The Scottish or north English word verb howk (sometimes houk) is well established from the late middle ages through to the present, when it is still widely used and understood here in Scotland. In general it means to dig up, to pull up, to extract.
Here is one typical definition (from a much longer account):
Dictionary of the Scots Language
Howk: verb
To dig, delve the soil,
to make a trench or the like in the earth,
to uproot or remove from the ground by digging.
houket: disinterred, dug up.
fig. and humorously, to howk the nose, to pick the nose.
Examples:
"The great skaith {damage} done by swine by houcking and working up the common grass".
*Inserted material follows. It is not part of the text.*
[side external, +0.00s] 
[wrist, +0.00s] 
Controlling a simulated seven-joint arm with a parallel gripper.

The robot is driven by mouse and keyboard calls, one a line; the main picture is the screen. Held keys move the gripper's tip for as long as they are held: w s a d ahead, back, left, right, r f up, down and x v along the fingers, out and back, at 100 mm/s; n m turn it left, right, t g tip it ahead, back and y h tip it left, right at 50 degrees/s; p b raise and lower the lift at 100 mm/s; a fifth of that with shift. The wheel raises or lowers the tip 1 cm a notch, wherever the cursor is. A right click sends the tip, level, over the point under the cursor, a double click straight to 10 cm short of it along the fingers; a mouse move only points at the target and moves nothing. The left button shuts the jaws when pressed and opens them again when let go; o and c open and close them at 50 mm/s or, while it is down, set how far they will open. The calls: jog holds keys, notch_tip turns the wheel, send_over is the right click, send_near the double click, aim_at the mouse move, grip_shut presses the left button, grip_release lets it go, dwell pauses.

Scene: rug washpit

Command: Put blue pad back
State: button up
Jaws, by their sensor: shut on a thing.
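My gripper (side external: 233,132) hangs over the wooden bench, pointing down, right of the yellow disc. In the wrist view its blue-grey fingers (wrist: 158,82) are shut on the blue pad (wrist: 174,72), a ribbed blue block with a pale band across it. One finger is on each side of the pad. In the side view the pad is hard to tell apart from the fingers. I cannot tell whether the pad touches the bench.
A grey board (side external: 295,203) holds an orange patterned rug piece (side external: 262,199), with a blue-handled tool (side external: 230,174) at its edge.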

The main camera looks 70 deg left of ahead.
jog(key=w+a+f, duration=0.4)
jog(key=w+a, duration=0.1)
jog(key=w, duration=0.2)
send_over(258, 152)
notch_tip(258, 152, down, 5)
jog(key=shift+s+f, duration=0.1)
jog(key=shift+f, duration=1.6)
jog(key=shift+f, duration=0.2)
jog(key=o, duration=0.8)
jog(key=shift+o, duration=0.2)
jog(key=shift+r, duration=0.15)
*"At Midnight Hours, o'er the Kirk-yards *{churchyards}*she raves, And howks unchristen'd We'ans *{children} out of their Graves".
And here is a contemporary example:
The Herald
"Our local schools are due to break up for their fortnight-long, half-term holidays, or "October break", this weekend. When I was a youngster that break was called the "tattie howking holidays" as that was when farmers hired schoolchildren to help gather in the potato harvest."
A glance at Wiktionary is interesting and convincing:
Wiktionary
This entry reveals that howk is related to Middle English and Middle Low German holken, to hollow out, and hence is related to English words hulk and hollow
In the context of your quotation, the subject and author are Scots and the word is clearly used in the same way as we would say something like "... The Cambridge scheme has been dug up / extracted/ brought from its repository ...".
In passing, I note that there is no reason whatsoever to imagine in a serious article that this particular usage is a figurative or humorous (as in the Scots Dictionary example above) allusion to the coughing up of phlegm or the picking of the nose.